Data in this exercise:
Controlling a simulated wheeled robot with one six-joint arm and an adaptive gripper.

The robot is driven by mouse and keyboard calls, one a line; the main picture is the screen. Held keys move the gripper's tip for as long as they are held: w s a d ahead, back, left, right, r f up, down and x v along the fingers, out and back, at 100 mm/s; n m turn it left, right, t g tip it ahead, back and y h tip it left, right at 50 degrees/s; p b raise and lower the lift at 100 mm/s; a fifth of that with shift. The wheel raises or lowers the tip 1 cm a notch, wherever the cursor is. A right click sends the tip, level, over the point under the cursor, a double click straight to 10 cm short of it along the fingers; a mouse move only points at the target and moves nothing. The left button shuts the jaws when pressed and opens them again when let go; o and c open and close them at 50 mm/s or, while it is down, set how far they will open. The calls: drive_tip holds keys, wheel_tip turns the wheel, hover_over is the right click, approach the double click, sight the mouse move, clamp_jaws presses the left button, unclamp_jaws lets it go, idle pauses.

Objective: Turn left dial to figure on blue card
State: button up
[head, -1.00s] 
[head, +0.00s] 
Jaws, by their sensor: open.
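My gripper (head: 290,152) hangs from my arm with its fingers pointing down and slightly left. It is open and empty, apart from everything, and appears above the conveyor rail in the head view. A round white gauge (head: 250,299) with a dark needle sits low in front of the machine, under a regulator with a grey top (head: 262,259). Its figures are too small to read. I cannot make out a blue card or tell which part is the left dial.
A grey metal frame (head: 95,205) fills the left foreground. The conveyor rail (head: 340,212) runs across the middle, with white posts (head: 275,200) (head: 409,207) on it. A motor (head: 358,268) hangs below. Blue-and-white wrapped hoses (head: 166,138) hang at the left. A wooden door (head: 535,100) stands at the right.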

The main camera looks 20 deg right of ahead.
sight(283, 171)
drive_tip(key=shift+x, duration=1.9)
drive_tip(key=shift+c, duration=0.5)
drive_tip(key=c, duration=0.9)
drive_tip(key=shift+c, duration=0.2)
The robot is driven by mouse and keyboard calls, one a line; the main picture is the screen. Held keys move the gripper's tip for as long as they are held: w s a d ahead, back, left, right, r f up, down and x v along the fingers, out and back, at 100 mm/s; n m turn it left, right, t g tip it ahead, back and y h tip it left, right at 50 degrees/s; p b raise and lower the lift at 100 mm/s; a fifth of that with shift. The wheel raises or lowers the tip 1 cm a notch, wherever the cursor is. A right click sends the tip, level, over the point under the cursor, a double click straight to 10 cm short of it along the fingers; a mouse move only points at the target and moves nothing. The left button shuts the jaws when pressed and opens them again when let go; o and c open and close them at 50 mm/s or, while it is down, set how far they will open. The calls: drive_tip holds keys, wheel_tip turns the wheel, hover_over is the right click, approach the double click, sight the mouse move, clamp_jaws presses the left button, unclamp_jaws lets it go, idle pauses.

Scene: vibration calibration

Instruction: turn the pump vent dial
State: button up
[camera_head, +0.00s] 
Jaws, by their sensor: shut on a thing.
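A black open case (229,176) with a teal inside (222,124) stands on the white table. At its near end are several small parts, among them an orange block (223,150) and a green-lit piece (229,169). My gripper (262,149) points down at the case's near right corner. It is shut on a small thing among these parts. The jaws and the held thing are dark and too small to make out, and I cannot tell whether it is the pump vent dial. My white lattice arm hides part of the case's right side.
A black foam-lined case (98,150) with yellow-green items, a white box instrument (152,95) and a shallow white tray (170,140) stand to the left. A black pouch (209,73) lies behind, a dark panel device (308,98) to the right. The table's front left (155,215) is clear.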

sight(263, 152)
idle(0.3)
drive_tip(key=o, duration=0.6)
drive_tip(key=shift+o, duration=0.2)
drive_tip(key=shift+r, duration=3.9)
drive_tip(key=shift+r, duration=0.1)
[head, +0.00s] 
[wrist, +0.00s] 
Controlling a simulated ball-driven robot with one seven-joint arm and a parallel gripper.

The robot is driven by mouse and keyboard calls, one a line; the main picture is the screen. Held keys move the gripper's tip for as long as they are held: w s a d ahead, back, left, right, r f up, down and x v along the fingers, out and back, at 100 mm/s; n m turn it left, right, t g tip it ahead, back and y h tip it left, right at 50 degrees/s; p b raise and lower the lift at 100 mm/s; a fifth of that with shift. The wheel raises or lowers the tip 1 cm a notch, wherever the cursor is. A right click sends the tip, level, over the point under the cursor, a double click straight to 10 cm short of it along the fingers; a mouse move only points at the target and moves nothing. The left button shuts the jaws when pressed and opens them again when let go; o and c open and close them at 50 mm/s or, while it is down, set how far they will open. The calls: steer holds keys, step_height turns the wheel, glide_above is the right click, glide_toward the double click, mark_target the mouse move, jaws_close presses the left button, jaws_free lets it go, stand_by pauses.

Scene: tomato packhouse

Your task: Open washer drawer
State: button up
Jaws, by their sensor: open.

Requirements: Reproduce every record, matching each line exactly.

The completed task:
Controlling a simulated wheeled robot with one six-joint arm and an adaptive gripper.

The robot is driven by mouse and keyboard calls, one a line; the main picture is the screen. Held keys move the gripper's tip for as long as they are held: w s a d ahead, back, left, right, r f up, down and x v along the fingers, out and back, at 100 mm/s; n m turn it left, right, t g tip it ahead, back and y h tip it left, right at 50 degrees/s; p b raise and lower the lift at 100 mm/s; a fifth of that with shift. The wheel raises or lowers the tip 1 cm a notch, wherever the cursor is. A right click sends the tip, level, over the point under the cursor, a double click straight to 10 cm short of it along the fingers; a mouse move only points at the target and moves nothing. The left button shuts the jaws when pressed and opens them again when let go; o and c open and close them at 50 mm/s or, while it is down, set how far they will open. The calls: drive_tip holds keys, wheel_tip turns the wheel, hover_over is the right click, approach the double click, sight the mouse move, clamp_jaws presses the left button, unclamp_jaws lets it go, idle pauses.

Objective: Turn left dial to figure on blue card
State: button up
[head, -1.00s] 
[head, +0.00s] 
Jaws, by their sensor: open.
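My gripper (head: 290,152) hangs from my arm with its fingers pointing down and slightly left. It is open and empty, apart from everything, and appears above the conveyor rail in the head view. A round white gauge (head: 250,299) with a dark needle sits low in front of the machine, under a regulator with a grey top (head: 262,259). Its figures are too small to read. I cannot make out a blue card or tell which part is the left dial.
A grey metal frame (head: 95,205) fills the left foreground. The conveyor rail (head: 340,212) runs across the middle, with white posts (head: 275,200) (head: 409,207) on it. A motor (head: 358,268) hangs below. Blue-and-white wrapped hoses (head: 166,138) hang at the left. A wooden door (head: 535,100) stands at the right.

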The main camera looks 20 deg right of ahead.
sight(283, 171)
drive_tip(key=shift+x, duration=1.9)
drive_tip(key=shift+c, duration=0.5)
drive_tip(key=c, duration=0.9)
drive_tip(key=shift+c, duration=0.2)
The robot is driven by mouse and keyboard calls, one a line; the main picture is the screen. Held keys move the gripper's tip for as long as they are held: w s a d ahead, back, left, right, r f up, down and x v along the fingers, out and back, at 100 mm/s; n m turn it left, right, t g tip it ahead, back and y h tip it left, right at 50 degrees/s; p b raise and lower the lift at 100 mm/s; a fifth of that with shift. The wheel raises or lowers the tip 1 cm a notch, wherever the cursor is. A right click sends the tip, level, over the point under the cursor, a double click straight to 10 cm short of it along the fingers; a mouse move only points at the target and moves nothing. The left button shuts the jaws when pressed and opens them again when let go; o and c open and close them at 50 mm/s or, while it is down, set how far they will open. The calls: drive_tip holds keys, wheel_tip turns the wheel, hover_over is the right click, approach the double click, sight the mouse move, clamp_jaws presses the left button, unclamp_jaws lets it go, idle pauses.

Scene: vibration calibration

Instruction: turn the pump vent dial
State: button up
[camera_head, +0.00s] 
Jaws, by their sensor: shut on a thing.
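A black open case (229,176) with a teal inside (222,124) stands on the white table. At its near end are several small parts, among them an orange block (223,150) and a green-lit piece (229,169). My gripper (262,149) points down at the case's near right corner. It is shut on a small thing among these parts. The jaws and the held thing are dark and too small to make out, and I cannot tell whether it is the pump vent dial. My white lattice arm hides part of the case's right side.
A black foam-lined case (98,150) with yellow-green items, a white box instrument (152,95) and a shallow white tray (170,140) stand to the left. A black pouch (209,73) lies behind, a dark panel device (308,98) to the right. The table's front left (155,215) is clear.

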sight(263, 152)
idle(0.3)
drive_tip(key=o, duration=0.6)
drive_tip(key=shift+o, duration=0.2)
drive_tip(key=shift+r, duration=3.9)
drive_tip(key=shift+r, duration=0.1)
[head, +0.00s] 
[wrist, +0.00s] 
Controlling a simulated ball-driven robot with one seven-joint arm and a parallel gripper.

The robot is driven by mouse and keyboard calls, one a line; the main picture is the screen. Held keys move the gripper's tip for as long as they are held: w s a d ahead, back, left, right, r f up, down and x v along the fingers, out and back, at 100 mm/s; n m turn it left, right, t g tip it ahead, back and y h tip it left, right at 50 degrees/s; p b raise and lower the lift at 100 mm/s; a fifth of that with shift. The wheel raises or lowers the tip 1 cm a notch, wherever the cursor is. A right click sends the tip, level, over the point under the cursor, a double click straight to 10 cm short of it along the fingers; a mouse move only points at the target and moves nothing. The left button shuts the jaws when pressed and opens them again when let go; o and c open and close them at 50 mm/s or, while it is down, set how far they will open. The calls: steer holds keys, step_height turns the wheel, glide_above is the right click, glide_toward the double click, mark_target the mouse move, jaws_close presses the left button, jaws_free lets it go, stand_by pauses.

Scene: tomato packhouse

Your task: Open washer drawer
State: button up
Jaws, by their sensor: open.

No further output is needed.